(Robot episode data)
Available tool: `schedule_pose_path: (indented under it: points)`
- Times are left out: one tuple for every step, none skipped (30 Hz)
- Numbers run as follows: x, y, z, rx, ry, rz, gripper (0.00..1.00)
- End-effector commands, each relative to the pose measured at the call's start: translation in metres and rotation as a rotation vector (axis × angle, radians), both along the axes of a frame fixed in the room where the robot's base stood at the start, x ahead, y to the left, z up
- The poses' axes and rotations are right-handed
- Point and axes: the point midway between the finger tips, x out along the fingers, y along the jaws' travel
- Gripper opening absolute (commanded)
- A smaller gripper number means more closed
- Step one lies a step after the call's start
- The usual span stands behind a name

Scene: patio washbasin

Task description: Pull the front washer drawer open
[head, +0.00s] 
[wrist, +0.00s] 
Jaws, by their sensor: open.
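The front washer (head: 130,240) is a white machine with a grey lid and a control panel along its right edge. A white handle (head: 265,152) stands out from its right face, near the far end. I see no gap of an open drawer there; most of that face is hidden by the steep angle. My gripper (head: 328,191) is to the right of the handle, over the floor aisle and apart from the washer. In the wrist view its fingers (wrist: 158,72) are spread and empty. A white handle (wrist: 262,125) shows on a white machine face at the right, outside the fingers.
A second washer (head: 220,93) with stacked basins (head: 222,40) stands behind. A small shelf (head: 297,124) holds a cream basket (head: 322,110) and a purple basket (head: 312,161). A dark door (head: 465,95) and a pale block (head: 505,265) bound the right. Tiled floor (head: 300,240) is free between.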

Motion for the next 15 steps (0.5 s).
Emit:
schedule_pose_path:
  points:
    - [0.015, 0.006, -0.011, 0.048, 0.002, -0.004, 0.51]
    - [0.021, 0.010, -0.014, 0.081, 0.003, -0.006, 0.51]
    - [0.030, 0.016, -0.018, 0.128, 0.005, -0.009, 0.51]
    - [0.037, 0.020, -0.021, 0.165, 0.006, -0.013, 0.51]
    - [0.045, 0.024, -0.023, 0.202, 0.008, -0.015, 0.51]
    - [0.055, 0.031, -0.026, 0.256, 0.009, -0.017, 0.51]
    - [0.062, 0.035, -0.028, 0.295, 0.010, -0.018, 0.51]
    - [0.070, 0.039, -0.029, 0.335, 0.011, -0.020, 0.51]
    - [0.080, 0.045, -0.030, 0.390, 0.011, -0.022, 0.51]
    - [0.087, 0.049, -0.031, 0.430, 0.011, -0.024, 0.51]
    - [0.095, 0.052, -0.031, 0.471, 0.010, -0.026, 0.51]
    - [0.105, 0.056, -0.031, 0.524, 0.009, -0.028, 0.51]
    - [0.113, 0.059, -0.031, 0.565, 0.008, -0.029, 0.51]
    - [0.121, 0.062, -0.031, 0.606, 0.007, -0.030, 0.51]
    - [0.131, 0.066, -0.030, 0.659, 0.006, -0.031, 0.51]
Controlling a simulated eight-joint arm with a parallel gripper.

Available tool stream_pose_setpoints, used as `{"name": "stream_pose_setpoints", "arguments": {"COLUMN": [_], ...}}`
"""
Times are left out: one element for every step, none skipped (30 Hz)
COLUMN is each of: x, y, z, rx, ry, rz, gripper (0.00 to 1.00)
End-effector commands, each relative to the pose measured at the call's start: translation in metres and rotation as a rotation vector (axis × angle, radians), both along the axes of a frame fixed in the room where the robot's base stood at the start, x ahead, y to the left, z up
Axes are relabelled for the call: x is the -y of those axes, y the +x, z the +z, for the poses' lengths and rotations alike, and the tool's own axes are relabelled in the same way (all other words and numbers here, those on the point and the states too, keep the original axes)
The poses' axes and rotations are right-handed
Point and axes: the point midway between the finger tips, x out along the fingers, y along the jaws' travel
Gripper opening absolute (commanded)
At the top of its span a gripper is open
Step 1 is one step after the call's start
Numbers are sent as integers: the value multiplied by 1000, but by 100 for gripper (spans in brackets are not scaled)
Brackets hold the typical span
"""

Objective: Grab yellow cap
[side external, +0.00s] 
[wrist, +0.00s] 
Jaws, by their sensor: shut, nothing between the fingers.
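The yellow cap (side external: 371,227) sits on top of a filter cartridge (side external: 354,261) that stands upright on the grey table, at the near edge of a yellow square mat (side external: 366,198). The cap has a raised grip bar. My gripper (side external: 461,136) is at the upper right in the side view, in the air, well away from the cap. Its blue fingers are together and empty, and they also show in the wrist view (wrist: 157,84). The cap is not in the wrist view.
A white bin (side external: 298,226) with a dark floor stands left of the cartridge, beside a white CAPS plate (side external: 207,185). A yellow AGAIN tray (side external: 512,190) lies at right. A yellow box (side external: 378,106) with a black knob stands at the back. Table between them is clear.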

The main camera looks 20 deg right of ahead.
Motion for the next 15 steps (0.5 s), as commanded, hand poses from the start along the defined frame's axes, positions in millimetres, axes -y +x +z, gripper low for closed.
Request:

▶ WHAT IS REQUIRED: Copy out precisely the lines from the line with "- Times are" to the line with "- Numbers run" in the material above, including those two lines and omitting all the rest.

▶ PROBLEM SOLUTION:
- Times are left out: one tuple for every step, none skipped (30 Hz)
- Numbers run as follows: x, y, z, rx, ry, rz, gripper (0.00..1.00)

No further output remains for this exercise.